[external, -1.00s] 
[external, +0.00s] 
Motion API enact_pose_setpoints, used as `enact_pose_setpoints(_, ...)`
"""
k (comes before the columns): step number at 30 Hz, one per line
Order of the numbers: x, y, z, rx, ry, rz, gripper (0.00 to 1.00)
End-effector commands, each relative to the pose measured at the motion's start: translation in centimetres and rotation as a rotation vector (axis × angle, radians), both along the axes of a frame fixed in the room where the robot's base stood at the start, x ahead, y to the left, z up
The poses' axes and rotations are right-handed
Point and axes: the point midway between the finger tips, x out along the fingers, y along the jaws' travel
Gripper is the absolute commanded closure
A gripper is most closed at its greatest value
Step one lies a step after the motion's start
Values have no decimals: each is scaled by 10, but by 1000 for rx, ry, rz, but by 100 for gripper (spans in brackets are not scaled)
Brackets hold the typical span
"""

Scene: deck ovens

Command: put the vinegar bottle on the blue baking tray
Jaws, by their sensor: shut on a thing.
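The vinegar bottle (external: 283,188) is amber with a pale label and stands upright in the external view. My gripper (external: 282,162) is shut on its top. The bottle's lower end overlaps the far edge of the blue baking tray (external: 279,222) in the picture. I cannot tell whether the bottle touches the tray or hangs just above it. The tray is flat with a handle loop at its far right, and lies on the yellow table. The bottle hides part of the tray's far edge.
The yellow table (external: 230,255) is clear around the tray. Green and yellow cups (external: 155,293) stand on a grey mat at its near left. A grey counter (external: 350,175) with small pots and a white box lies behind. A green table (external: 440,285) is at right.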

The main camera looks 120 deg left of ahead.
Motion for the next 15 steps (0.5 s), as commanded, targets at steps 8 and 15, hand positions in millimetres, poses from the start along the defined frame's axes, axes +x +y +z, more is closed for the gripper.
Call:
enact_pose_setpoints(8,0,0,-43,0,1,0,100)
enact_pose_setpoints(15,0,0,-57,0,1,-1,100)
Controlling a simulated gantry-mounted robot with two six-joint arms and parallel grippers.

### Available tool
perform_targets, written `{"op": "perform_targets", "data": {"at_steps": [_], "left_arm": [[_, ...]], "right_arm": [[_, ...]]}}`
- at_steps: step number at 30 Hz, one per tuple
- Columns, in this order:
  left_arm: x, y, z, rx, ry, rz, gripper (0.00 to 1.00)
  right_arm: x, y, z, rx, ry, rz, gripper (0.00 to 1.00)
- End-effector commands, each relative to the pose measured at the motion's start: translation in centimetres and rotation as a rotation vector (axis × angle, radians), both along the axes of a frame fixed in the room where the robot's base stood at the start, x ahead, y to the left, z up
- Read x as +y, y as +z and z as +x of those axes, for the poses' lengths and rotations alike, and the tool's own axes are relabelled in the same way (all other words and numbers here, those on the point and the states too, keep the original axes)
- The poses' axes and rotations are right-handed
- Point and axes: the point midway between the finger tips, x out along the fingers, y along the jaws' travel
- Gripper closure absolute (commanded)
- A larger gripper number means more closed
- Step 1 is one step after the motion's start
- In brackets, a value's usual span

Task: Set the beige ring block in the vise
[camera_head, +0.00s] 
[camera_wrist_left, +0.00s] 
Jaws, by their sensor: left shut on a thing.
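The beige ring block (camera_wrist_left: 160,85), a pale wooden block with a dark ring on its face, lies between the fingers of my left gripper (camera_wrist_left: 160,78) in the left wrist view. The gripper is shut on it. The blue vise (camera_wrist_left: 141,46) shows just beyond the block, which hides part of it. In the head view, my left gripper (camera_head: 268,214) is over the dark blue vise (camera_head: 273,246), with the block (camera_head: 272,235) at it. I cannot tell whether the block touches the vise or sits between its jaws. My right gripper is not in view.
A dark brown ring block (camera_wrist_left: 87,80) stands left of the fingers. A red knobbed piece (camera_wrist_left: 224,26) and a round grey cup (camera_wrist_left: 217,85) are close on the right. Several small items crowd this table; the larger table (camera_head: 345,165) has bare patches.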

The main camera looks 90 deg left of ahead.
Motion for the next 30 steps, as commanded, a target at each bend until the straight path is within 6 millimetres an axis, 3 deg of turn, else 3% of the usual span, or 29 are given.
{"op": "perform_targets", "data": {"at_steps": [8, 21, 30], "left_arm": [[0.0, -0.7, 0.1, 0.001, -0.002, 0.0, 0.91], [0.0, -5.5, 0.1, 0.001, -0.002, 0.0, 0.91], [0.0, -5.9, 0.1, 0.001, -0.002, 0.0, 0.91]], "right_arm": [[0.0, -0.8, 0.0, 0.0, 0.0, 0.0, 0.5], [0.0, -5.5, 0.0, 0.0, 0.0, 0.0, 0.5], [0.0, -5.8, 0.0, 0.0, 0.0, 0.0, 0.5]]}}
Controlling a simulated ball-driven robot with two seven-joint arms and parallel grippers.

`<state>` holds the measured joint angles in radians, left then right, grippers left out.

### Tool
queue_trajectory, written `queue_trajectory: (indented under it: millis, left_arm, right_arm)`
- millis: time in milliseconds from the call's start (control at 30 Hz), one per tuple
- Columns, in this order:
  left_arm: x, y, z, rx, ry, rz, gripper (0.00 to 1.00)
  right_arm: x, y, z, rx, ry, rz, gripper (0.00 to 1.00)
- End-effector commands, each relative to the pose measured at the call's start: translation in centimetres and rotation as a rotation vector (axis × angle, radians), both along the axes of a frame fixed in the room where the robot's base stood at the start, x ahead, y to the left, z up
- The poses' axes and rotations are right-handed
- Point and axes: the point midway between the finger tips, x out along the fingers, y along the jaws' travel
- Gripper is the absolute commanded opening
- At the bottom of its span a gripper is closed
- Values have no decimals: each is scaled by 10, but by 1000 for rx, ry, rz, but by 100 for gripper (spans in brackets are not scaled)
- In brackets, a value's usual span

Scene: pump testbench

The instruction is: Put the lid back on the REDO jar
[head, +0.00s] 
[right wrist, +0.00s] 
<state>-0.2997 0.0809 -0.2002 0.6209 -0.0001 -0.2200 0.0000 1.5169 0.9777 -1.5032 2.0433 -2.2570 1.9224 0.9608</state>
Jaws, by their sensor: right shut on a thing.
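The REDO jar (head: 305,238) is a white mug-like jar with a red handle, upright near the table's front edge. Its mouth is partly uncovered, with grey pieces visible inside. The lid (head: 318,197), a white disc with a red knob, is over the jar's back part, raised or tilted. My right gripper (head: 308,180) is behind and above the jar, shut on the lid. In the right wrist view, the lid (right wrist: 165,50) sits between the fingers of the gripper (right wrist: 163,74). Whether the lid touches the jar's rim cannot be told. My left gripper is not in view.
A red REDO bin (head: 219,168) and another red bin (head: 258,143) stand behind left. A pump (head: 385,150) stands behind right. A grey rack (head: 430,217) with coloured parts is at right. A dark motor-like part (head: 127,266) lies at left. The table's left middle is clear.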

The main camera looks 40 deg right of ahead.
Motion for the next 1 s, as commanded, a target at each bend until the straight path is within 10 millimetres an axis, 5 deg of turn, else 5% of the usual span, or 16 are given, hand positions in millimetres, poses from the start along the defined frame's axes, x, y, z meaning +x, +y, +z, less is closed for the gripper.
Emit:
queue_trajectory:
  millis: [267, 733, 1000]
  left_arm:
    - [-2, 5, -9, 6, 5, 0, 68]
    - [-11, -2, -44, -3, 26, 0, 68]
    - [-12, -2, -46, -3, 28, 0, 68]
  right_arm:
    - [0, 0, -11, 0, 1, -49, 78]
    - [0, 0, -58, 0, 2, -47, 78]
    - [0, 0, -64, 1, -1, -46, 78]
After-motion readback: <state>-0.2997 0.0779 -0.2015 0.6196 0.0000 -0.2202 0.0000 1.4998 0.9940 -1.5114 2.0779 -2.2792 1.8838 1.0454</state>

# # # # #

#### [Problem requirements]
Show every line from the listing above in which the string "ahead" appears.

#### [Problem solution]
End-effector commands, each relative to the pose measured at the motion's start: translation in centimetres and rotation as a rotation vector (axis × angle, radians), both along the axes of a frame fixed in the room where the robot's base stood at the start, x ahead, y to the left, z up
The main camera looks 120 deg left of ahead.
- End-effector commands, each relative to the pose measured at the motion's start: translation in centimetres and rotation as a rotation vector (axis × angle, radians), both along the axes of a frame fixed in the room where the robot's base stood at the start, x ahead, y to the left, z up
The main camera looks 90 deg left of ahead.
- End-effector commands, each relative to the pose measured at the call's start: translation in centimetres and rotation as a rotation vector (axis × angle, radians), both along the axes of a frame fixed in the room where the robot's base stood at the start, x ahead, y to the left, z up
The main camera looks 40 deg right of ahead.

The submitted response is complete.